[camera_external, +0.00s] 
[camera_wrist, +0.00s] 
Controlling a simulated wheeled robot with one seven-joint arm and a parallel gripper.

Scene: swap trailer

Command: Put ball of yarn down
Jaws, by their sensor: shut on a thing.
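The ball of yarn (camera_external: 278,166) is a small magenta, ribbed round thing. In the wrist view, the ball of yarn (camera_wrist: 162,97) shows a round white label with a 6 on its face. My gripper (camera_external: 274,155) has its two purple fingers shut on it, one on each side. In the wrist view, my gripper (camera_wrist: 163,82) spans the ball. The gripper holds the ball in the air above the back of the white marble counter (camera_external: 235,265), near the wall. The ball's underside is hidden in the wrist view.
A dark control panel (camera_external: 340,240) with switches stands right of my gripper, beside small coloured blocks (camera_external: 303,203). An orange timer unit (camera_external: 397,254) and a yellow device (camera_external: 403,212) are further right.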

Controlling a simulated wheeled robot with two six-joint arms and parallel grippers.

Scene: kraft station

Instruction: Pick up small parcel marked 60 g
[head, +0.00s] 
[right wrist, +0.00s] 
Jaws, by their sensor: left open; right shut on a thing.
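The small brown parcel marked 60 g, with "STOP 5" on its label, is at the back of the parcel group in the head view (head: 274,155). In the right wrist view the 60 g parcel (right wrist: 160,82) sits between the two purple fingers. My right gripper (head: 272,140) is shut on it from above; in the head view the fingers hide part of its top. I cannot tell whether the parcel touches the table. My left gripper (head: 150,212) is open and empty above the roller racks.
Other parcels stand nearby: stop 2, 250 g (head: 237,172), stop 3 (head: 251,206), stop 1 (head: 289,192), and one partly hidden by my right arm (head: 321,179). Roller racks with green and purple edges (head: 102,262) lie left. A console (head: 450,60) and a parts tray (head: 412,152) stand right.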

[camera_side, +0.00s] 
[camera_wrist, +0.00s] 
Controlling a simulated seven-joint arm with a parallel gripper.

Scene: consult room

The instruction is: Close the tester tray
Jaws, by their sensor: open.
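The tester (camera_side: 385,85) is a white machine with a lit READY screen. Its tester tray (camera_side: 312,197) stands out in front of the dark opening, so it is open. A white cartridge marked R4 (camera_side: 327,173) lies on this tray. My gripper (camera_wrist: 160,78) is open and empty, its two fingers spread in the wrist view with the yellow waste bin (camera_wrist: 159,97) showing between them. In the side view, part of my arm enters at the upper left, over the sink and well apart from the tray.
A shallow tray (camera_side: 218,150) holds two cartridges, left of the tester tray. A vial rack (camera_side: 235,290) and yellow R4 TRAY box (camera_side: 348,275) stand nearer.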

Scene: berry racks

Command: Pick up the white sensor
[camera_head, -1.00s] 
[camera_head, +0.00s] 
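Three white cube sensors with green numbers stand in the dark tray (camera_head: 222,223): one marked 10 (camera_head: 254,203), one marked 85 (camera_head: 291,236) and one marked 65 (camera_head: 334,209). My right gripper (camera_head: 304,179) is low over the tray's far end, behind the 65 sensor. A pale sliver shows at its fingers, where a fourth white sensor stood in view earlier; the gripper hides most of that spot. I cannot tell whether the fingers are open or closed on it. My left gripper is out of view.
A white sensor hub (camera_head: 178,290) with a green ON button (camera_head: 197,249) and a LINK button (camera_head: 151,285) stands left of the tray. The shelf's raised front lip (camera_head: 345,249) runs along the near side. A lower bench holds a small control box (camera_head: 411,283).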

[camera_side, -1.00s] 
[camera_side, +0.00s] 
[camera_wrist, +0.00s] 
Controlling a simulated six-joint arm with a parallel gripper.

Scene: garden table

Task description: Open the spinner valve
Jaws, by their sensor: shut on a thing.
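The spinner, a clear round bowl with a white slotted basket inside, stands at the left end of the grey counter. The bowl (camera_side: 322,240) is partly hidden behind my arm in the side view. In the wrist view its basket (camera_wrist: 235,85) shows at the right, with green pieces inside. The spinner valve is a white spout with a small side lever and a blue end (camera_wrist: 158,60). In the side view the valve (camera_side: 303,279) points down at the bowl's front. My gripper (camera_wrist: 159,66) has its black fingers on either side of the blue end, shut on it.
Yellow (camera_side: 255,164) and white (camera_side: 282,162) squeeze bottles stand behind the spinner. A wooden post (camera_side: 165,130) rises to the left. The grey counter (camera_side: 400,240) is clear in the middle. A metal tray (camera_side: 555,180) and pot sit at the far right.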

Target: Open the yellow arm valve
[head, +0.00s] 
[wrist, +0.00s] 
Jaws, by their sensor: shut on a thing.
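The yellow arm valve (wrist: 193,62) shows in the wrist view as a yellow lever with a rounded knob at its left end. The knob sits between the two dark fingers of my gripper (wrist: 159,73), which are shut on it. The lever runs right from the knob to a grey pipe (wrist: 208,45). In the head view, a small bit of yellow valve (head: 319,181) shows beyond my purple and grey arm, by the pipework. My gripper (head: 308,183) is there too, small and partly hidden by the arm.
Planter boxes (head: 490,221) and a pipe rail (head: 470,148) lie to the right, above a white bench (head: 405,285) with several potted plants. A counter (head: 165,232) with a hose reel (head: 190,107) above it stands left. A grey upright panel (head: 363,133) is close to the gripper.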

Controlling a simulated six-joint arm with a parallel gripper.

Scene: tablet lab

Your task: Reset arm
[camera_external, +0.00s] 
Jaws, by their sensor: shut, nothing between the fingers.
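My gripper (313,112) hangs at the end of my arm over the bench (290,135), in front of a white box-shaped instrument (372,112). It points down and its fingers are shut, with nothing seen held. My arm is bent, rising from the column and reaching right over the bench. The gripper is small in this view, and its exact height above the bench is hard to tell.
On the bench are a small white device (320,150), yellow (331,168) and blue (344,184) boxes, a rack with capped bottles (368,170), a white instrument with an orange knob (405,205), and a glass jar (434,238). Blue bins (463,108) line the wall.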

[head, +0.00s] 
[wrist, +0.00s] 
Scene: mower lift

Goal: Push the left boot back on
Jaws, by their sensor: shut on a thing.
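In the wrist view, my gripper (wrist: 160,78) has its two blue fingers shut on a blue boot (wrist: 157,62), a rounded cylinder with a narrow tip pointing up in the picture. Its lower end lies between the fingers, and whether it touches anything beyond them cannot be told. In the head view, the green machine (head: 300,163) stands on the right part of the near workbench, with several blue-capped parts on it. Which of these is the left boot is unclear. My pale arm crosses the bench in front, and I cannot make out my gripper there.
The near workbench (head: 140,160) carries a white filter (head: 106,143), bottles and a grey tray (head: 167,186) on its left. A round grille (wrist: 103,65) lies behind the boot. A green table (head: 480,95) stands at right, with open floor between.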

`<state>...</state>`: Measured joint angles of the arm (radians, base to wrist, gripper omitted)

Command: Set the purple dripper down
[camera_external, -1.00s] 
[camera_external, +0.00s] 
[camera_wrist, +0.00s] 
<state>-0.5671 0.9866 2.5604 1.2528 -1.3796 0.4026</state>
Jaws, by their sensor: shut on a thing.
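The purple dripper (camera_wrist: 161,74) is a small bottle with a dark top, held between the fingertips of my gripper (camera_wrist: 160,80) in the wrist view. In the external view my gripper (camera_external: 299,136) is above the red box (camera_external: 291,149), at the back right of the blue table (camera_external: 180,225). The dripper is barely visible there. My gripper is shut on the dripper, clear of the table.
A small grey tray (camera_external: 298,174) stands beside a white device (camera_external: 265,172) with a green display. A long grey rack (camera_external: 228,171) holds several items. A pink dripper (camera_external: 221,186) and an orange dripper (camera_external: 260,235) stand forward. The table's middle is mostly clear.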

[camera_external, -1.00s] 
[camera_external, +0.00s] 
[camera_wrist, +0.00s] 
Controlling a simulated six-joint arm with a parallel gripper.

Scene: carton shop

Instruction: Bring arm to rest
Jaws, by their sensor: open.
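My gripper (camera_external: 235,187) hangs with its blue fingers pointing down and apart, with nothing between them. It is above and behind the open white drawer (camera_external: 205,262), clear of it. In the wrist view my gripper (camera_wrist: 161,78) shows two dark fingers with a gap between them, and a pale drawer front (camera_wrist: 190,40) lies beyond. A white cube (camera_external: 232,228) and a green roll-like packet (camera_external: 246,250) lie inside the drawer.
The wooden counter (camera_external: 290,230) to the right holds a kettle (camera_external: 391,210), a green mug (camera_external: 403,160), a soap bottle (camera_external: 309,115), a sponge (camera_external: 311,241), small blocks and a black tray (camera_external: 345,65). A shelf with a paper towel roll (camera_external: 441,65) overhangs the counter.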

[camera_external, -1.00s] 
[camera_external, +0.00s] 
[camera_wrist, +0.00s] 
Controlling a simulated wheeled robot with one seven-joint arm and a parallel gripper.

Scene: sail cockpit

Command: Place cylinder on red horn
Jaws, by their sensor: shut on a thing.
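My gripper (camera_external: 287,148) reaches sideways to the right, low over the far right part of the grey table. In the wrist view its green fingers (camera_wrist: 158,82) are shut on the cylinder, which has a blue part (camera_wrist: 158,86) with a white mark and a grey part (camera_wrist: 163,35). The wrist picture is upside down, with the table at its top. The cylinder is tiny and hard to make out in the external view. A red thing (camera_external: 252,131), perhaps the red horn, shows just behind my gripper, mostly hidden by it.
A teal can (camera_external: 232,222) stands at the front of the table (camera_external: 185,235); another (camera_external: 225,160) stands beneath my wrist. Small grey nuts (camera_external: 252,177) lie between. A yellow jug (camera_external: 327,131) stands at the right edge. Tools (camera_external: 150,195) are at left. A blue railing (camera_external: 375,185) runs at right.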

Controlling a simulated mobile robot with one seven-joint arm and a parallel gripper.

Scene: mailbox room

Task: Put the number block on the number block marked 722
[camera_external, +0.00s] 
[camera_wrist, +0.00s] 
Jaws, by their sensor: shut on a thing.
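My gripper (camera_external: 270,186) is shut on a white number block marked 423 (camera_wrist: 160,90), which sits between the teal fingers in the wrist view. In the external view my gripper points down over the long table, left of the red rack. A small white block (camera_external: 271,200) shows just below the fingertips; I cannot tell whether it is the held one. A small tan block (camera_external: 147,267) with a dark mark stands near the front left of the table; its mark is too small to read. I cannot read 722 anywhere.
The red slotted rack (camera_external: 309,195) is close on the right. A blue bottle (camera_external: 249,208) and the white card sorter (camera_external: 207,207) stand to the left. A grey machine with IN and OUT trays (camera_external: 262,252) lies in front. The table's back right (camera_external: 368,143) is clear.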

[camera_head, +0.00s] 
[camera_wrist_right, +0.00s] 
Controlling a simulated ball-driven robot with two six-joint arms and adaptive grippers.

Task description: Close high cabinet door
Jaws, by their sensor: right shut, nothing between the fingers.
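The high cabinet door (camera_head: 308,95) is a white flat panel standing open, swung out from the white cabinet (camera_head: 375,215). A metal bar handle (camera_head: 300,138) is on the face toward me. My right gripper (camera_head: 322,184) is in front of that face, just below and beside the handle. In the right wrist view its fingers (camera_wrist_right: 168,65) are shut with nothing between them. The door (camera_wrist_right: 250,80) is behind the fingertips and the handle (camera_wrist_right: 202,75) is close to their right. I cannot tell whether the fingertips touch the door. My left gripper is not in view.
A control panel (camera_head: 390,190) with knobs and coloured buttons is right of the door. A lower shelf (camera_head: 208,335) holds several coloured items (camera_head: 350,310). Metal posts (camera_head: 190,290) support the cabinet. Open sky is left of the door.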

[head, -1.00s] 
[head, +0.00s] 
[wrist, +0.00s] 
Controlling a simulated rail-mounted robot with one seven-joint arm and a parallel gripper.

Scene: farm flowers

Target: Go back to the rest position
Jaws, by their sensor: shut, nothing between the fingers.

# Description of the task
Everything from the first line through the line containing "The instruction is: Close the tester tray" should be quoted exactly, and nothing beyond it.

# Response for this exercise
[camera_external, +0.00s] 
[camera_wrist, +0.00s] 
Controlling a simulated wheeled robot with one seven-joint arm and a parallel gripper.

Scene: swap trailer

Command: Put ball of yarn down
Jaws, by their sensor: shut on a thing.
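The ball of yarn (camera_external: 278,166) is a small magenta, ribbed round thing. In the wrist view, the ball of yarn (camera_wrist: 162,97) shows a round white label with a 6 on its face. My gripper (camera_external: 274,155) has its two purple fingers shut on it, one on each side. In the wrist view, my gripper (camera_wrist: 163,82) spans the ball. The gripper holds the ball in the air above the back of the white marble counter (camera_external: 235,265), near the wall. The ball's underside is hidden in the wrist view.
A dark control panel (camera_external: 340,240) with switches stands right of my gripper, beside small coloured blocks (camera_external: 303,203). An orange timer unit (camera_external: 397,254) and a yellow device (camera_external: 403,212) are further right.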

Controlling a simulated wheeled robot with two six-joint arms and parallel grippers.

Scene: kraft station

Instruction: Pick up small parcel marked 60 g
[head, +0.00s] 
[right wrist, +0.00s] 
Jaws, by their sensor: left open; right shut on a thing.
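The small brown parcel marked 60 g, with "STOP 5" on its label, is at the back of the parcel group in the head view (head: 274,155). In the right wrist view the 60 g parcel (right wrist: 160,82) sits between the two purple fingers. My right gripper (head: 272,140) is shut on it from above; in the head view the fingers hide part of its top. I cannot tell whether the parcel touches the table. My left gripper (head: 150,212) is open and empty above the roller racks.
Other parcels stand nearby: stop 2, 250 g (head: 237,172), stop 3 (head: 251,206), stop 1 (head: 289,192), and one partly hidden by my right arm (head: 321,179). Roller racks with green and purple edges (head: 102,262) lie left. A console (head: 450,60) and a parts tray (head: 412,152) stand right.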

[camera_side, +0.00s] 
[camera_wrist, +0.00s] 
Controlling a simulated seven-joint arm with a parallel gripper.

Scene: consult room

The instruction is: Close the tester tray

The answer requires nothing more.